Gli fa eco Pier Luigi
Piro, presidente della Cooperativa pescatori di Orbetello e referente dei
produttori del Presidio Slow Food: «Stiamo vivendo una situazione simile al
2015 – esordisce –. Chi amministra ha avuto nove anni di tempo per ripristinare
l’habitat e metterlo in sicurezza, ma sostanzialmente non ha fatto niente: non
sono state fatte le escavazioni dei canali per il ricircolo dell'acqua, non
sono stati messi gli acceleratori dei flussi e probabilmente le idrovore non
hanno più forza propulsiva di quindici anni fa, perciò pompano l'acqua del mare
in modo inferiore a quanto dovrebbero». Per un ambiente come la laguna di
Orbetello, dove l’acqua raggiunge un’altezza media di appena un metro, poco
ricambio di acqua significa andare in sofferenza per ogni sbalzo termico.
L’incuria, le alghe, il
caldo
I problemi di questo
luogo così speciale non sono un mistero, tanto che già nella prima metà degli
anni ‘90 venne avviata un’operazione di bonifica per cercare di porre rimedio
all’eutrofizzazione dell’acqua, problematica associata – si legge in questo documento
disponibile sul sito del Dipartimento della Protezione Civile – alla
“contaminazione chimica originata da accumulo di contaminanti ambientali
derivanti da pregresse attività industriali e produttive di una fabbrica in
riva alla laguna”.
L’eutrofizzazione
dell’acqua, che in sostanza è l’aumento nello specchio acquatico di sostanze
fertilizzanti, nel tempo ha determinato “cambiamenti qualitativi e quantitativi
dell'assetto della flora e della fauna, ad esempio favorendo lo sviluppo delle alghe,
la cui massiccia presenza ha determinato degenerazioni e riduzioni della
quantità di ossigeno disponibili”. A proposito di alghe, «non è stata cambiata
neanche la flotta per raccogliere quelle che si trovano sui fondali – prosegue
Piro – come la Valonia che, a 28 gradi, si sfalda, sprigionando anidride
solforosa.
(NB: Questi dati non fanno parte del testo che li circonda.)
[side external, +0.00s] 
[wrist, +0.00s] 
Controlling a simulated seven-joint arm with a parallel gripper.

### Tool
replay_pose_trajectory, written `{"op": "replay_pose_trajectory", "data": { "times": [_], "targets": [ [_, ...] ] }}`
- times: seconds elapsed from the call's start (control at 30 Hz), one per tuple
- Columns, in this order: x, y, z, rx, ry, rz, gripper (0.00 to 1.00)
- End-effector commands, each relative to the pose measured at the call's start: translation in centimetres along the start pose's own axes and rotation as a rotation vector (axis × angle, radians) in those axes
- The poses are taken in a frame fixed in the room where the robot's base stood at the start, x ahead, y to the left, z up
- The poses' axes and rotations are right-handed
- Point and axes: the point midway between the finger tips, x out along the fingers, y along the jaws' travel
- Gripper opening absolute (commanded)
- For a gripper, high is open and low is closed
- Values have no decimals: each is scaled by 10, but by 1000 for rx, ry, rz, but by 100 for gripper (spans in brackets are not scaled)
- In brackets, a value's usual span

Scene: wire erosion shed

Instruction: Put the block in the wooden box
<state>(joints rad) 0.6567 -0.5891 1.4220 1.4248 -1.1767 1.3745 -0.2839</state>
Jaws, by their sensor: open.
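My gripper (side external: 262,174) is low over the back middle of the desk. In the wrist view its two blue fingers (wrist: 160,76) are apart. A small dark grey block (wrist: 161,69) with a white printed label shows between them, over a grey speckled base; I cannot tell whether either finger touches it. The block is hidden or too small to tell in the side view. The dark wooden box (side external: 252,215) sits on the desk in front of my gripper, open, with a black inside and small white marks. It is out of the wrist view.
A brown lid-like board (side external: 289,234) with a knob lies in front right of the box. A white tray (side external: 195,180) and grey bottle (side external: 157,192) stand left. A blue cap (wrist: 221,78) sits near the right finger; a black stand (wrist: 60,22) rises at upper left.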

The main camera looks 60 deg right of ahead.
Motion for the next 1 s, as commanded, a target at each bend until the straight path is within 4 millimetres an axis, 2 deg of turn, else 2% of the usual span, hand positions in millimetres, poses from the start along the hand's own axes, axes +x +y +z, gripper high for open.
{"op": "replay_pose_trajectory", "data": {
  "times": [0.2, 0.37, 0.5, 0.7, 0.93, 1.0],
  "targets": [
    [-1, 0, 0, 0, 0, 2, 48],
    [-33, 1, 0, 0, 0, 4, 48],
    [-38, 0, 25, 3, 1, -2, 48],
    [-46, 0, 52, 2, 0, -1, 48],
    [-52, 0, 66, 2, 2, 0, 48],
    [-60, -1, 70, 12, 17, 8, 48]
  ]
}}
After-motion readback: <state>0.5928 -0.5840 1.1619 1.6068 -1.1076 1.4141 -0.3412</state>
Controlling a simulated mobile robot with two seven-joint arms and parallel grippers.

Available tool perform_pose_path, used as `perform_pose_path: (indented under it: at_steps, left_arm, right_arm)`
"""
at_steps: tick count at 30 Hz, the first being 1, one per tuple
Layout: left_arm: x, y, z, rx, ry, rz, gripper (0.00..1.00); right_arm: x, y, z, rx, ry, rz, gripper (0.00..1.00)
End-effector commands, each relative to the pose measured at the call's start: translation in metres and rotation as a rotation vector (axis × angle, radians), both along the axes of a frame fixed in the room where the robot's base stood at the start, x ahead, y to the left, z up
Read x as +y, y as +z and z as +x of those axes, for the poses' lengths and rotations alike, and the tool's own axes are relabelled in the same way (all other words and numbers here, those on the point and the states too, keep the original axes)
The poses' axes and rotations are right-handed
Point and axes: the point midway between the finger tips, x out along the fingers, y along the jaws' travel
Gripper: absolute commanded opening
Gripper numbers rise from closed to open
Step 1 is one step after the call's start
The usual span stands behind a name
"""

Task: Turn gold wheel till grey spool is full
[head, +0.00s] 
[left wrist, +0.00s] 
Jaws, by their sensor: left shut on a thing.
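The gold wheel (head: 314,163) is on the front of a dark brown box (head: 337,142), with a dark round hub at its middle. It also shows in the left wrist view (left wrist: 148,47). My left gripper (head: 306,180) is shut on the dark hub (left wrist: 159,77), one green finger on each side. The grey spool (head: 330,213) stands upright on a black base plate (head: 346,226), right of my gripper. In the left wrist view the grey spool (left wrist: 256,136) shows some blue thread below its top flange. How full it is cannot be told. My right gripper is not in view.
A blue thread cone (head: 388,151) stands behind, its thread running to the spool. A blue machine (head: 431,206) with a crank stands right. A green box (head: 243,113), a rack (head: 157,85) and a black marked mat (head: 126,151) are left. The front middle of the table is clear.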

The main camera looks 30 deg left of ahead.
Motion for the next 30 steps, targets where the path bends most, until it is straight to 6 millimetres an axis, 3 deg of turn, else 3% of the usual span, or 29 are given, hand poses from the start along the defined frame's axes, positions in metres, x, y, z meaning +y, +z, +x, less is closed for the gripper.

Nei giorni scorsi la temperatura dell’acqua ha toccato i 35 gradi: è
saltato il banco».
Il Presidio non è a
rischio: “Meno quantità ma la qualità del pesce è immutata”
«Mezza laguna è stata
danneggiata – aggiunge il presidente della Cooperativa pescatori di Orbetello –
ma nell’area di ponente il pesce c’è, è buono e continua a venire pescato
secondo le tecniche previste dal Presidio Slow Food, che non è a rischio. C’è meno
quantità, ma sulla qualità niente da dire: è un’eccellenza assoluta». Lo
conferma anche il cuoco Sorci: «Nonostante tutto, non c’è carenza di pesce.
Anche stamattina l’ho acquistato, perché i pescatori sanno muoversi in queste
acque». La moria di questi giorni potrebbe invece avere conseguenze sulla
riproduzione delle specie e rappresentare un problema per i prossimi anni: «C’è
bisogno di un ripopolamento efficace» conclude Piro.